En fait, quand je joue un morceau au départ, je ne le conçois pas selon un rythme particulier. Ce n’est qu’une fois qu’il est écrit que je me pose la question. Je ne pense pas en terme de mesures, mais simplement comme étant une pulsation ou une subdivision de cette pulsation. Cela me vient sous la forme de phrases en fait. Je suis très intéressé par les relevés que mes musiciens se sont créés, car parfois, ils n’ont pas écrit la même chose, et pourtant, ils jouent exactement la même musique.



La métrique de « Secrets » justement, c’est quoi ?

C’est un 4/4 ! Gary Husband, qui a écrit le morceau, a vu une transcription, et c’était n’importe quoi ! Tout était décalé !

Dans vos phrases, vous utilisez également des groupements particuliers : des quintolets, des septolets ?

Mais c’est naturel pour moi. Je ne pense qu’à une période de temps et à ce que je veux faire rentrer dedans.
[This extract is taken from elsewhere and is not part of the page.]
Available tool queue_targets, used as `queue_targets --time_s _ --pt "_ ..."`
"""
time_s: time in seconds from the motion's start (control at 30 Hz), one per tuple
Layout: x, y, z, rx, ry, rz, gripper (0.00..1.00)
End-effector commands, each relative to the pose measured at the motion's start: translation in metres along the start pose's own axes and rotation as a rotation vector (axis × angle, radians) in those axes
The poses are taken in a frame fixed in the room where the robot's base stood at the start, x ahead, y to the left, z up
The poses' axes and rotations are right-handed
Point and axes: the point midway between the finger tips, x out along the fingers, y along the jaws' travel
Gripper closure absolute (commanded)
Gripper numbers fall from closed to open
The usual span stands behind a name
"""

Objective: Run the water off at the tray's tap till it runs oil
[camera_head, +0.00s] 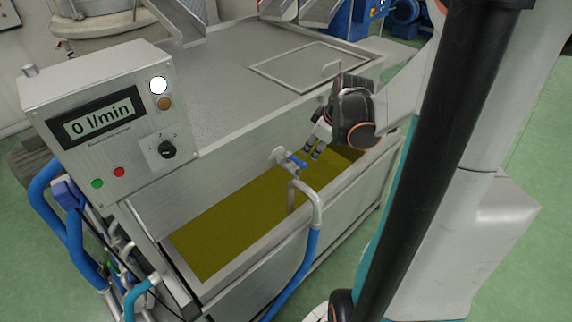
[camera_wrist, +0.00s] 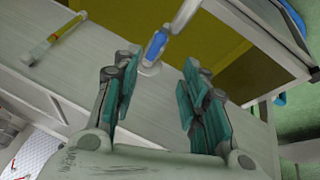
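The metal tray (camera_head: 262,262) holds a yellow-olive liquid (camera_head: 222,228). At its inner wall is a tap with a blue lever (camera_head: 296,160) and a grey pipe (camera_head: 309,194) that bends over the tray's front rim into a blue hose. My gripper (camera_head: 310,150) is just above and right of the tap. In the wrist view the blue lever (camera_wrist: 156,45) lies ahead of my open fingers (camera_wrist: 158,95), with nothing between them. I cannot tell how far the lever is turned.
A control box (camera_head: 108,118) at the left reads "0 l/min", with a white lamp lit. A metal cover with a hatch (camera_head: 310,66) lies behind the tray. Blue hoses (camera_head: 75,235) run down at the left. Green floor is free at the right.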

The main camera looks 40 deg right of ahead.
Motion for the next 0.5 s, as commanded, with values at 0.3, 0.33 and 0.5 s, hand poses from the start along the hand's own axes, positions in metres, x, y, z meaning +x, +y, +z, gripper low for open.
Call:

De nombreux guitaristes on été influencés par votre utilisation de la barre de vibrato, comment avez vous mis au point cette technique ?

J’adore la pedal steel (ndr : guitare à 10 cordes, jouée à plat et en slide, typique de la country) j’en avais deux très bonnes, et j’ai appris à en jouer. J’aimais bien ce son, la manière dont on pouvait glisser vers un accord. Puis j’ai commencé à le faire dans mes solos. Mais après quelques années, tout le monde a commencé à faire pareil. J’ai donc arrêté d’utiliser cette technique, en pensant que c’était sûrement un peu creux, vu qu’il était si facile de le faire pour tout le monde. J’utilise encore quelquefois cette technique, mais pas autant qu’avant.

Avez vous appris d’autres instruments ?

Oui, car je voulais savoir si l’un ou l’autre était plus difficile. J’ai joué de la clarinette, du hautbois, du violon. A la clarinette, j’ai trouvé qu’il était très facile de lire la musique, car une note correspond à un doigté. Tandis qu’à la guitare, on a trop de possibilité. J’aurais volontiers continué à jouer de la clarinette, mais je me faisais mal au tympan à cause de la pression pour souffler dedans. Le problème avec la lecture à la guitare, c’est que mon père m’apprenait à lire la musique, mais je retenais simplement les morceaux après les avoir entendus plusieurs fois. Je me suis donc dit que je n’en avais pas besoin. L’écriture musicale est un moyen de communication entre musiciens, qui a l’avantage d’être rapide. Django ne savait pas lire, le langage de la musique est celui que vous entendez, pas celui qui est sur une page. Tout ce que je sais lire, c’est ce qui est écrit comme en musique contemporaine, ou chaque dièse et bémol est écrit pour chaque note, de cette façon, c’est totalement logique pour moi.

La pratique de ces instruments a-t-elle changé votre approche de la guitare ?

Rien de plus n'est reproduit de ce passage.